▶ _The request_
Determine the number of lines containing the word "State". Reply with it and nothing else.
--- Provided information ---
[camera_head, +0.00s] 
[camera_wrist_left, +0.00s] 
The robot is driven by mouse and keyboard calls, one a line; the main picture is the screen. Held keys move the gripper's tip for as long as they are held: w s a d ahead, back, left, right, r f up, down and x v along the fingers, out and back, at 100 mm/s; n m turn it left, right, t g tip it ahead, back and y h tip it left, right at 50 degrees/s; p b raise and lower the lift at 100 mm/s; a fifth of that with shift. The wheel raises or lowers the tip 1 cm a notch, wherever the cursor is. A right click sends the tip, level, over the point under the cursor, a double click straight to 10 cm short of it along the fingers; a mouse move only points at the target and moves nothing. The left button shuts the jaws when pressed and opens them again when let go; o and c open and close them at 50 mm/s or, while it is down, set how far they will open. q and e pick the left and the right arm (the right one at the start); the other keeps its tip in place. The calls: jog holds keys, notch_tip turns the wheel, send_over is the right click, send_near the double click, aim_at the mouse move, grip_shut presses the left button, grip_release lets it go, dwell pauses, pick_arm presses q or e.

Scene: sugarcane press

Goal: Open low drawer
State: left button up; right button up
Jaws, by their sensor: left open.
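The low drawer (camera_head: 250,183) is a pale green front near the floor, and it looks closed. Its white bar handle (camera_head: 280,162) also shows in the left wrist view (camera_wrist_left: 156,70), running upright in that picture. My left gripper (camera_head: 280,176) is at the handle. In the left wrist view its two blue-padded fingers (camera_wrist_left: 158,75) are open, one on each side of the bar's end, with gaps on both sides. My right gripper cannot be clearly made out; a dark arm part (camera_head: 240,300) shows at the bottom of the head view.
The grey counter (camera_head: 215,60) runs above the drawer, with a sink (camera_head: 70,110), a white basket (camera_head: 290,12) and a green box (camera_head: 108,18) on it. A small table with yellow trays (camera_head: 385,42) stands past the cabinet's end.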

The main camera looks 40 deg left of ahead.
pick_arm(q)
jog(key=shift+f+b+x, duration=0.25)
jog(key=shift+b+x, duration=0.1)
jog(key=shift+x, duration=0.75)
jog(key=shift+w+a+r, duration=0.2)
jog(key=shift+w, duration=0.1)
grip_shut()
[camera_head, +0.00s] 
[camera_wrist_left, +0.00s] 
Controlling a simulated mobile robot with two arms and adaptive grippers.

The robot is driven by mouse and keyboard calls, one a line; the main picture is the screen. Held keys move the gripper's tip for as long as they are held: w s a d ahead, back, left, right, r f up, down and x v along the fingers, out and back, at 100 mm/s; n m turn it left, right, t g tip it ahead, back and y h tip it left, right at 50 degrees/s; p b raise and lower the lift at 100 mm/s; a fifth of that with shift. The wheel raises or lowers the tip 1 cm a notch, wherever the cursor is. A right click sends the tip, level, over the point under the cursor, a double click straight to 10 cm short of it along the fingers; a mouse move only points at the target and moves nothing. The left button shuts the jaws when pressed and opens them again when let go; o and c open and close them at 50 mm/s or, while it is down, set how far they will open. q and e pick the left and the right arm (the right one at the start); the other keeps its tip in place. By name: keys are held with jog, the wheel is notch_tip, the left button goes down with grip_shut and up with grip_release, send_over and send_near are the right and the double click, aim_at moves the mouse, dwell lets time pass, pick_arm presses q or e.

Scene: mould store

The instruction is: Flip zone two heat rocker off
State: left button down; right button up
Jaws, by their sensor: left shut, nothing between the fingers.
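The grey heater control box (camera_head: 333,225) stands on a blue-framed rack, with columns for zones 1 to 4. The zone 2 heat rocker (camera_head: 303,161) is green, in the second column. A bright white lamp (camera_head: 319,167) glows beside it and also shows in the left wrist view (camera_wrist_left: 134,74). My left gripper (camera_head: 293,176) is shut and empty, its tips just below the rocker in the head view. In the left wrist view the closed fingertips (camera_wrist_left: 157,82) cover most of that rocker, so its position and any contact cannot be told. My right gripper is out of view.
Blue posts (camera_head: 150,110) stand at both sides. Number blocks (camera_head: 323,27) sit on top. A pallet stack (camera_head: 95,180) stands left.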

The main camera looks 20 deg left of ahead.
---
▶ _Exercise response_
2